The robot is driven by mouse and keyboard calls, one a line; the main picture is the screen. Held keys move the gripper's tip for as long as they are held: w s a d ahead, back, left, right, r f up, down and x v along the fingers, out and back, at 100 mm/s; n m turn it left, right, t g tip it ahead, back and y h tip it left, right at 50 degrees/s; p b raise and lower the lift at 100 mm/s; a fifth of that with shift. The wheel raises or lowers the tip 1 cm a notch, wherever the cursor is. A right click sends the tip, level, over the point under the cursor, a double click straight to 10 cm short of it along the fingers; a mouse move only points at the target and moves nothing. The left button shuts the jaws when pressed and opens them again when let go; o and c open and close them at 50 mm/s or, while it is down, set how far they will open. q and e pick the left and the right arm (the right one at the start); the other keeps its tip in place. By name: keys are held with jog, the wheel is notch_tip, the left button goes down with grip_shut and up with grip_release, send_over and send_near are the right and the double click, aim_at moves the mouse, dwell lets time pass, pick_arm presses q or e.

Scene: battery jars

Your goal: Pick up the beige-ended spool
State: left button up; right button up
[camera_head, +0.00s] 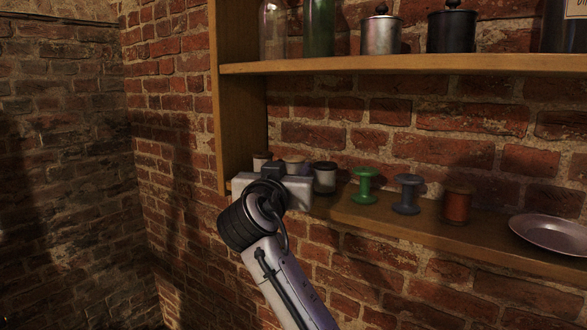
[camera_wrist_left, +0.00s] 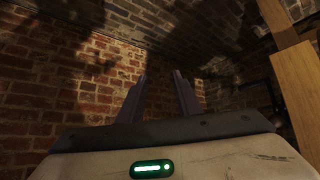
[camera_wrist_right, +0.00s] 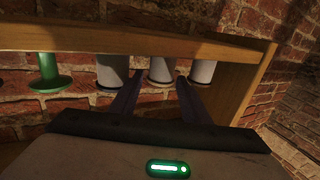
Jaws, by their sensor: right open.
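Three pale spools stand in a row at the left end of the lower shelf, partly behind my right gripper in the head view. The middle one (camera_head: 295,160) shows a beige-looking top and seems to be the beige-ended spool; its lower part is hidden. In the right wrist view, which is upside down, the middle pale spool (camera_wrist_right: 162,68) lies between the spread fingers of my right gripper (camera_wrist_right: 158,82). The gripper is open; contact is not visible. My left gripper (camera_wrist_left: 160,78) is open and empty, facing a brick wall.
The left pale spool (camera_head: 262,158) and a dark-topped one (camera_head: 325,178) flank the middle one closely. A green spool (camera_head: 364,187), grey-blue spool (camera_head: 407,195), reddish jar (camera_head: 457,206) and plate (camera_head: 552,234) stand farther right. The upper shelf (camera_head: 400,64) and side panel (camera_head: 238,110) bound the space.

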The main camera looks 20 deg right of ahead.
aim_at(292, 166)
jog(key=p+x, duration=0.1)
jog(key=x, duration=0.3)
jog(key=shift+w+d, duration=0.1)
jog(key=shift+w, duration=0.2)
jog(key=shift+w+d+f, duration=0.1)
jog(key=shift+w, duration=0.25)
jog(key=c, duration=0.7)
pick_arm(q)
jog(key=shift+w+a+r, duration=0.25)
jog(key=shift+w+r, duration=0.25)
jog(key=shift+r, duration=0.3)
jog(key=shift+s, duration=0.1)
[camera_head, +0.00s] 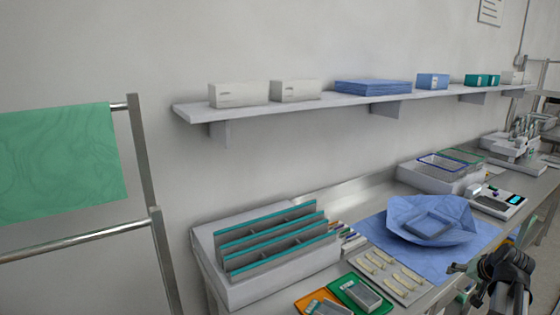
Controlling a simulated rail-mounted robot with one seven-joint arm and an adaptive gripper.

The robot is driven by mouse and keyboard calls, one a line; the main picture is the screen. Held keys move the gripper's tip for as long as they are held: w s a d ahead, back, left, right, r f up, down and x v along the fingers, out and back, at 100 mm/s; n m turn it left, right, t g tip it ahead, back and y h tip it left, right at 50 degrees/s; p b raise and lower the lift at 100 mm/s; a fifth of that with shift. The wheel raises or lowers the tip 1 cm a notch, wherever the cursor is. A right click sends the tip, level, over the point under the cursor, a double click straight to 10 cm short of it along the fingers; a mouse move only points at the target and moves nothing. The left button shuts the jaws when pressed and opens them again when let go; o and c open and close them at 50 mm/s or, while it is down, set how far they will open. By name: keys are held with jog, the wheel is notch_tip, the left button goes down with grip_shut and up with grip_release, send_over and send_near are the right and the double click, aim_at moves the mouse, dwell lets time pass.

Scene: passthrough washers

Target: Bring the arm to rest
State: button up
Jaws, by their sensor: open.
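My gripper (461,280) is in the lower right corner of the head view, at the end of my dark arm. Its fingers point left, toward the front edge of the counter, and are apart with nothing seen between them. The blue wrap (398,220) with a grey tray (428,224) on it lies behind and to the left of the gripper. The lower part of my arm is cut off by the picture's edge.
A grey counter (371,187) runs along the wall. A slotted rack (232,294), a tray of pale pieces (408,290), orange (308,300) and green (374,307) trays, baskets (440,172) and a device (497,201) crowd it. A shelf (320,101) with boxes hangs above.

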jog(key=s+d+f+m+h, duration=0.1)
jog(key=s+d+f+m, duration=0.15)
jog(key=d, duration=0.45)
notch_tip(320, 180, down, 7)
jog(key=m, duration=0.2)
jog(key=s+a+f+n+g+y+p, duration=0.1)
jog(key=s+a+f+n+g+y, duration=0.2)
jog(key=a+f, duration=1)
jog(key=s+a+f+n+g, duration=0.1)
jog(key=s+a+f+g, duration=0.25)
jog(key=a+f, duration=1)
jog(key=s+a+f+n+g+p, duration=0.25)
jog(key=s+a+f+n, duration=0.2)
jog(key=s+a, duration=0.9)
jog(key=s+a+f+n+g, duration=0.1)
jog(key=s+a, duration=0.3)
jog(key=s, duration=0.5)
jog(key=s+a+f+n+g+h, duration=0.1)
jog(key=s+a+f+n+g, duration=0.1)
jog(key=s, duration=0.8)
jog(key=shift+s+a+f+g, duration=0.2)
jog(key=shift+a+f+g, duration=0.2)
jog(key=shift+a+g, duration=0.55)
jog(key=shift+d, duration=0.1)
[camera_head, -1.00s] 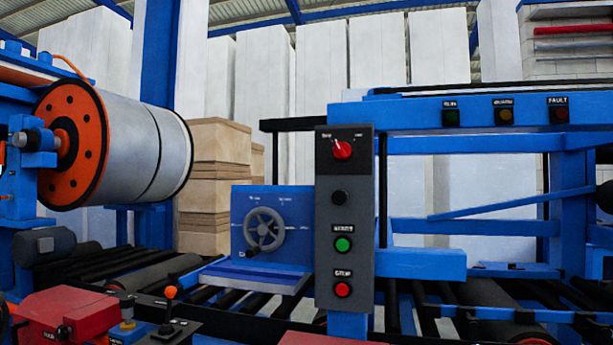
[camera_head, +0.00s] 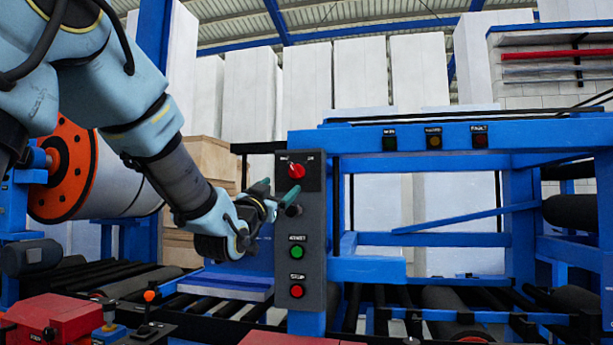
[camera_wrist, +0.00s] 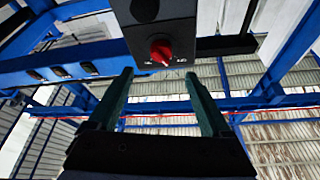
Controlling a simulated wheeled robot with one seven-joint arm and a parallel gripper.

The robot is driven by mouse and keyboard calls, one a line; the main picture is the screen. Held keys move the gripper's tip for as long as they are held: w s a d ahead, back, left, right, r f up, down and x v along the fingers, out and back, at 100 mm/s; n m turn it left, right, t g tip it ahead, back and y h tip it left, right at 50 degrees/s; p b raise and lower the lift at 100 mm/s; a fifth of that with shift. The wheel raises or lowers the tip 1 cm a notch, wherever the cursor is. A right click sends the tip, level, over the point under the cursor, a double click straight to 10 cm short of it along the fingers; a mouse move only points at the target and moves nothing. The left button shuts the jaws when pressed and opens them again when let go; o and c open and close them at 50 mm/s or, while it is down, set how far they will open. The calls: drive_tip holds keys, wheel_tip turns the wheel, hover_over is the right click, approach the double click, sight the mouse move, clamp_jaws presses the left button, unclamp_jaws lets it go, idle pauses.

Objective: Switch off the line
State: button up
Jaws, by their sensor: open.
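The dark grey control box (camera_head: 313,235) stands upright on a blue post in the head view. Its red rotary switch (camera_head: 296,171) is at the top, its white mark pointing up and slightly left; it also shows in the wrist view (camera_wrist: 162,52). Below are a green button (camera_head: 297,252) and a red stop button (camera_head: 296,291). My gripper (camera_head: 277,198) is open and empty, just below the rotary switch and in front of the box. In the wrist view the two fingers (camera_wrist: 158,76) are spread below the red switch, apart from it.
Three dark indicator lamps (camera_head: 433,141) sit on the blue frame (camera_head: 375,142) at right. Roller conveyors (camera_head: 135,283) run low across the scene. A large orange-ended drum (camera_head: 65,170) is behind my arm. A red machine part (camera_head: 55,318) with an orange-tipped lever is at lower left.

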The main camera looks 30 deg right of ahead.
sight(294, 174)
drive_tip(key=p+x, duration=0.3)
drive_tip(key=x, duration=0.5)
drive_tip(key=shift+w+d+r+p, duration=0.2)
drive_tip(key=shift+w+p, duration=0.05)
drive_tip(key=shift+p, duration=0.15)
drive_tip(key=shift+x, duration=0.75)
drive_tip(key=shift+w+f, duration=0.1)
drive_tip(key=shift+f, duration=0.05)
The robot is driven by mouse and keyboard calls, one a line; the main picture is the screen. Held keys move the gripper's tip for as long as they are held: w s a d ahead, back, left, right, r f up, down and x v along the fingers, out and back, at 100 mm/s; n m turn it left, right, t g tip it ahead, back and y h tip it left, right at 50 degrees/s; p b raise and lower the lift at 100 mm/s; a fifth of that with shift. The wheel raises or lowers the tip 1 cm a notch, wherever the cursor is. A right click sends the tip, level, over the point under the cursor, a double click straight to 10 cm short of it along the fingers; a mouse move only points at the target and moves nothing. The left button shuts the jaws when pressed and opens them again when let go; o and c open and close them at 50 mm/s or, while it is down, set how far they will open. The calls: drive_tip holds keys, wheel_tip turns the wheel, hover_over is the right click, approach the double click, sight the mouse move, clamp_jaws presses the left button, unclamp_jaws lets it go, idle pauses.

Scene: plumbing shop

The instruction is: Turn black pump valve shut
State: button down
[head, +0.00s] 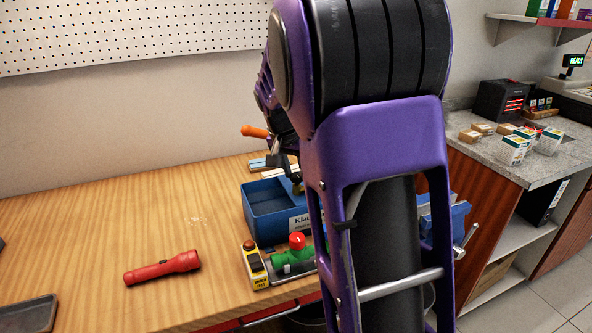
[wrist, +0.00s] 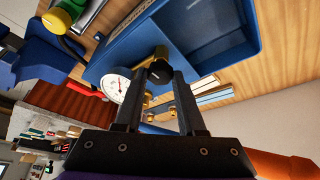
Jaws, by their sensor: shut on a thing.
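The black pump valve shows in the wrist view as a round black knob (wrist: 159,71) on a brass body (wrist: 161,53). My gripper (wrist: 159,82) has one finger on each side of this knob and is shut on it. A white dial gauge (wrist: 115,88) and small brass fittings (wrist: 172,112) are close by, beyond the fingers. In the head view my arm hides the valve knob and most of the gripper.
A blue tray (head: 264,227) is beside the gripper on the wooden bench (head: 90,230). In front are a yellow switch box (head: 255,267) and a green fitting with a red knob (head: 297,241). A red flashlight (head: 162,267) lies left. A blue vise (head: 460,213) is right.

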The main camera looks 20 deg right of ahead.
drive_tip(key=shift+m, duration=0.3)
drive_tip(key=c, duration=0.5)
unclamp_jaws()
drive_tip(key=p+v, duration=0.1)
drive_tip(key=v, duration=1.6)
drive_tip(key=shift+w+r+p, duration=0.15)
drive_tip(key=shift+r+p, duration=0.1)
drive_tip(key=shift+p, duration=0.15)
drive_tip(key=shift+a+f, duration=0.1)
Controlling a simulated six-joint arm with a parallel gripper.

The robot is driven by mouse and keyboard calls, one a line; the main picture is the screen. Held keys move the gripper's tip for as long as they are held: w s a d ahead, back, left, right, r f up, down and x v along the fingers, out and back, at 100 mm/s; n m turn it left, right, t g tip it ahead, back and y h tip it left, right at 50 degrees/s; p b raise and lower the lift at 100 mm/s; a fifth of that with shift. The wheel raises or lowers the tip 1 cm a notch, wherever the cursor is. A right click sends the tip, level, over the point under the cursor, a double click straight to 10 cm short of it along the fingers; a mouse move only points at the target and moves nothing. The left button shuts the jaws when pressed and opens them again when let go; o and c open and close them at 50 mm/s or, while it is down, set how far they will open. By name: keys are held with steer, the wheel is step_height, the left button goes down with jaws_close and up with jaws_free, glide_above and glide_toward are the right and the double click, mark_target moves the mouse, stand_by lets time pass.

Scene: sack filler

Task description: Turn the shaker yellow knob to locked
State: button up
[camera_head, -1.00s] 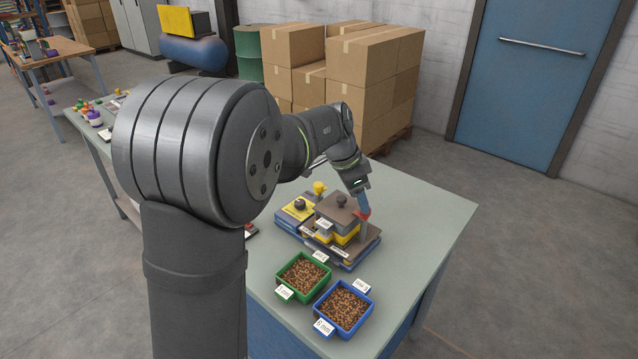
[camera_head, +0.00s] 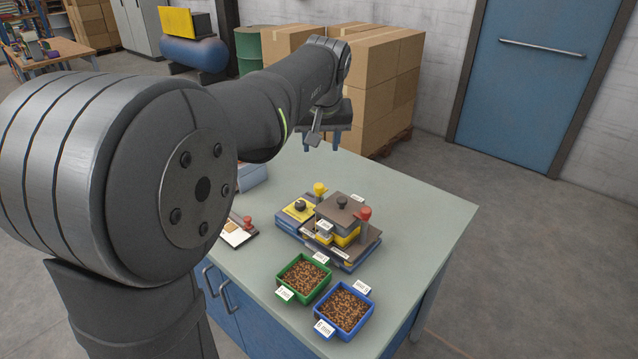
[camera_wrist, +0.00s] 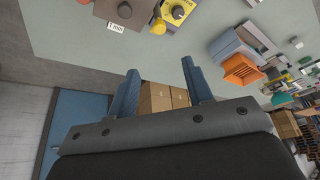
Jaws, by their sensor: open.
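The shaker (camera_head: 340,255) stands on the table with a stacked dark-lidded box on it. Its yellow knob (camera_head: 320,187) stands upright at the back, beside a yellow panel (camera_head: 297,211) with a black knob (camera_head: 300,205). The yellow knob also shows at the top of the wrist view (camera_wrist: 158,27). A red knob (camera_head: 364,213) stands on the right side. My gripper (camera_head: 335,148) is raised behind the shaker, apart from it. In the wrist view its two blue fingers (camera_wrist: 158,65) are spread with nothing between them. I cannot read the yellow knob's setting.
A green bin (camera_head: 281,285) and a blue bin (camera_head: 326,299) of brown pellets stand in front of the shaker. A tray with a small red-handled item (camera_head: 236,238) lies to the left. Cardboard boxes (camera_head: 385,90) stand behind the table. The table's right side is clear.

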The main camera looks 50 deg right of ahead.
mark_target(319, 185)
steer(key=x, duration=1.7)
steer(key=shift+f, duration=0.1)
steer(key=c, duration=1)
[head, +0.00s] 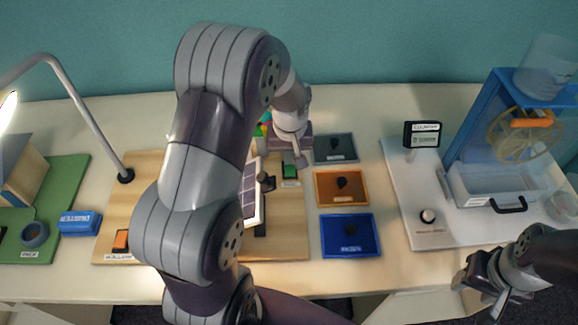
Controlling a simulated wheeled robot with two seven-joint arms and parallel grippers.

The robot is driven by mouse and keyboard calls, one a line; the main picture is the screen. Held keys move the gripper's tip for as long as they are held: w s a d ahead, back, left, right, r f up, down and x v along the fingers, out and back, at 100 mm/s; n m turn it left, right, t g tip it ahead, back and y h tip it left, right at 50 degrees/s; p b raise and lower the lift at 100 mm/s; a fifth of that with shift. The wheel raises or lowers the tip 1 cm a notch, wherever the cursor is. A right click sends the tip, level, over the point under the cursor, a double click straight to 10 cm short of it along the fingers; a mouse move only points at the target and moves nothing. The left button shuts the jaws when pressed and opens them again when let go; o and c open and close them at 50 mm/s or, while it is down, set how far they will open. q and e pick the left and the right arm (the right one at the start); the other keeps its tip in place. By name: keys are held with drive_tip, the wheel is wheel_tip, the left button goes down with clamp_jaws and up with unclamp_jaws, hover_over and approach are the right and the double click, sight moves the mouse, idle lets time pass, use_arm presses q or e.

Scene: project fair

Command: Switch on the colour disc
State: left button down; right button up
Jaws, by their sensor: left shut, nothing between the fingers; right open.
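The colour disc (264,127) shows only as a small multicoloured patch at the back of the wooden board, mostly hidden behind my left arm. A small green switch (289,171) with a label below it sits at the board's right edge. My left gripper (300,160) is shut and empty, pointing down with its fingertips just at or above the far side of the green switch. I cannot tell whether they touch it. My right gripper (485,295) is open and empty, low at the right near the table's front edge.
A tilted solar panel (250,195) and an orange switch (120,240) are on the wooden board (285,240). A lamp (80,105) arches over the left. Black, orange and blue trays (330,250) stand right of the board. A white base (405,205) carries a knob, counter and water wheel.

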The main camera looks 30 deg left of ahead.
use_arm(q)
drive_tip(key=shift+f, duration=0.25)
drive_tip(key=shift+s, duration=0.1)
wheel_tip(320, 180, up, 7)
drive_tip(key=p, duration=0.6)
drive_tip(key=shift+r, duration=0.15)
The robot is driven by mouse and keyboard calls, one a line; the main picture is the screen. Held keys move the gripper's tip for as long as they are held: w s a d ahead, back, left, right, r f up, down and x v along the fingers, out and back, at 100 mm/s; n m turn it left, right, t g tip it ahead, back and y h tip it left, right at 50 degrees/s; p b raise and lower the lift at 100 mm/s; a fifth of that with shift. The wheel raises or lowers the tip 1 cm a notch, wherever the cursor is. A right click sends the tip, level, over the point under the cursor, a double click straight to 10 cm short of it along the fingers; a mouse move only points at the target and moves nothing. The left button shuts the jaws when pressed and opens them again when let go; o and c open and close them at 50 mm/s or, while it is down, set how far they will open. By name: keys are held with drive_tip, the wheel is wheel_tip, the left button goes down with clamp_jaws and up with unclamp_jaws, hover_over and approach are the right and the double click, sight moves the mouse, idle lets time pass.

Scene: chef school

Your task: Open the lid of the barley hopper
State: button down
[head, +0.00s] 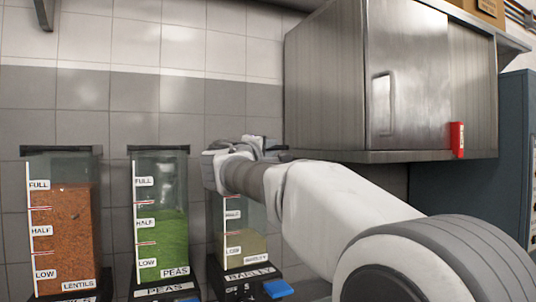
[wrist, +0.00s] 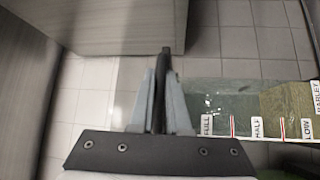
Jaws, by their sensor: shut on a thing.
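The barley hopper (head: 238,240) is the clear bin at the right of the row, with pale grain around its LOW mark. My arm and hand cover much of its top in the head view. In the wrist view the hopper (wrist: 235,105) lies to the right, its labels turned sideways. My gripper (head: 262,147) is at the top of this hopper. In the wrist view the gripper (wrist: 163,85) is shut on a thin dark edge of the lid (wrist: 166,55), between its two fingers. How far the lid is raised cannot be told.
The lentils hopper (head: 62,220) and the peas hopper (head: 160,225) stand to the left, both with dark lids lying flat. A steel cabinet (head: 335,80) hangs above right, close over my arm. A red object (head: 457,139) is on its lower edge. The tiled wall is behind.

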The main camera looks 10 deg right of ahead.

Work to complete: Pull out all lines from the entries above that include the word "seven".

Written response:
Controlling a simulated rail-mounted robot with one seven-joint arm and an adaptive gripper.
Controlling a simulated wheeled robot with one seven-joint arm and a parallel gripper.
Controlling a simulated wheeled robot with two seven-joint arms and parallel grippers.

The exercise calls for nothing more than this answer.